Dollars and Bitcoin: What’s the Difference?

In the real world. Fiat currencies are tied to their respective countries – Americans use the USD, the British use the GBP, and the Japanese use the Yen. They each have their own respective markets, and these markets interact with each other through investments and forex trading. Compared to Bitcoin and other cryptocurrencies, the markets are decentralized: everyone who has a computer or device can buy into the blockchain and have a piece of the digital pie. Since the buy-in is easier for cryptocurrencies, the adoption rate for Bitcoin is steadily growing.
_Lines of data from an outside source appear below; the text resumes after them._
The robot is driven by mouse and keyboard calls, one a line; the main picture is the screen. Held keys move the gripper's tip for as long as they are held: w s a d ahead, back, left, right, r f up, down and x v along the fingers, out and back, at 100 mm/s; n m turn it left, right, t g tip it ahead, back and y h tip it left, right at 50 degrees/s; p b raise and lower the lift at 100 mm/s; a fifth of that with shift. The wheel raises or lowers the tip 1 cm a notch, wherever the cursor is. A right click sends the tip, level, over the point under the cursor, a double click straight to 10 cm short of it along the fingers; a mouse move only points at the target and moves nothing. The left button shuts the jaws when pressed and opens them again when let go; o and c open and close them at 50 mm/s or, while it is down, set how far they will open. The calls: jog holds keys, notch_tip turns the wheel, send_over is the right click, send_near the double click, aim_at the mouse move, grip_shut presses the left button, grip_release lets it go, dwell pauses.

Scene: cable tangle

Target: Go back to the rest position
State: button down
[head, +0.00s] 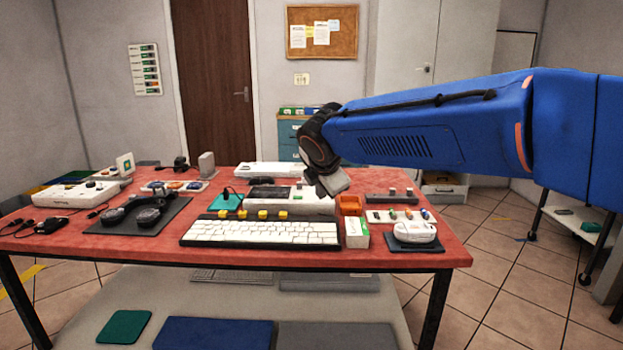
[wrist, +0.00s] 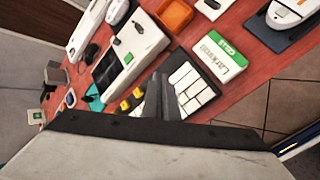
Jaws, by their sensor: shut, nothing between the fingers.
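My gripper (head: 334,188) is held above the red table (head: 138,238), over the back right part near the white device with the dark screen (head: 290,204). In the head view my blue arm reaches in from the right. In the wrist view my gripper (wrist: 158,98) points down with its fingers together and nothing between them. The white keyboard (wrist: 187,90) lies below the fingertips, apart from them as far as I can tell.
An orange tray (head: 350,205), a white and green box (head: 357,232) and a white earbud case (head: 414,232) on a dark mat stand at the table's right. Headphones (head: 149,213) lie on a dark mat at the left. The air above the table is free.

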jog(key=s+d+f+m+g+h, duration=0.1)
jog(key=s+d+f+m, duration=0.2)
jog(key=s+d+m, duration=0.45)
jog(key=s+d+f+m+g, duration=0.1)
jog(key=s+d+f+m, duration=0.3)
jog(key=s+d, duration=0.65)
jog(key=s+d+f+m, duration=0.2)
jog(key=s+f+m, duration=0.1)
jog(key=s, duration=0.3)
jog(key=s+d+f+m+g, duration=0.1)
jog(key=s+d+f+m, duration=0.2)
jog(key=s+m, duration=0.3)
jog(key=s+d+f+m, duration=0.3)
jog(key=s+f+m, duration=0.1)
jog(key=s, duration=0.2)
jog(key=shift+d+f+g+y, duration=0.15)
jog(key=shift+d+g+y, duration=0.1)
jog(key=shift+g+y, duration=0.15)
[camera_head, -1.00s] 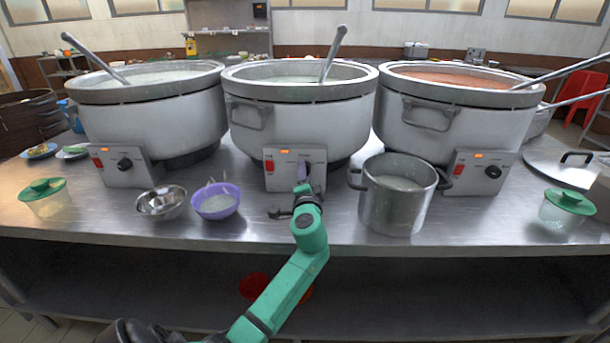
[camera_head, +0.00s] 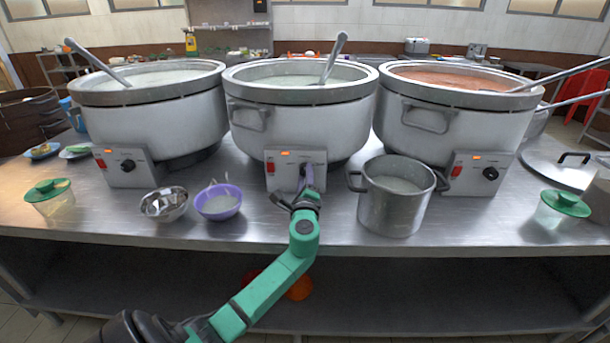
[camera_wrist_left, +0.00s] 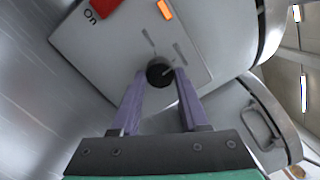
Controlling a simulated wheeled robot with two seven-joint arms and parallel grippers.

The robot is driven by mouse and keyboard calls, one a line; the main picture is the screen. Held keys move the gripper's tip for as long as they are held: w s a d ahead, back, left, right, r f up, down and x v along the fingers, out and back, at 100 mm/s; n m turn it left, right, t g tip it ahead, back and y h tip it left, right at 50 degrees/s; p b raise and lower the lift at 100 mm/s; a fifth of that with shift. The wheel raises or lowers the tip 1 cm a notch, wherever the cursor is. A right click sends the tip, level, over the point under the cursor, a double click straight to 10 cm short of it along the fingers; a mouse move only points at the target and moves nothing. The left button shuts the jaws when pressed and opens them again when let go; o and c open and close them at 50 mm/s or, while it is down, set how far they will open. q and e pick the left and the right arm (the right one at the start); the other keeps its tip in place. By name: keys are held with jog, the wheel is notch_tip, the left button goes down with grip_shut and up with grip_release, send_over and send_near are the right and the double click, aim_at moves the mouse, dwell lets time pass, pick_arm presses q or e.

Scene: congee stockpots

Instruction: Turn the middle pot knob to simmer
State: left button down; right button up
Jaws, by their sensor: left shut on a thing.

Bitcoin and cryptocurrency usage in recent times had started to follow the same patterns as currency usage, except that the key differences include the physical aspect and decentralization. If budding investors, as well as high profile investors like Roger Ver, the Winklevoss Twins, and Vitalik Buterin, had contributed heavily to this digital financial asset, at the very least it’s not a scam, right? Is it a bubble? It can happen. There is always the possibility of it happening, but the inclusion of a decentralized system on a global scale is unknown in itself. Satoshi built this system to combat the flaws of a centralized system, after all, we will need time to see just how effective it is.

Remember, we’re still in the early phases of cryptocurrency adoption: the public had only just started hearing about this new technology. It is only a matter of educating people about the different kinds of application blockchain can be in, anything with data really. It always starts with a rejection phase, and acceptance always starts off slow in the beginning. Give it another few years and we will truly see just how much impact Bitcoin, Ethereum and Cryptocurrencies will have on the world. It could be just an awareness factor, or an education factor: just give it some time.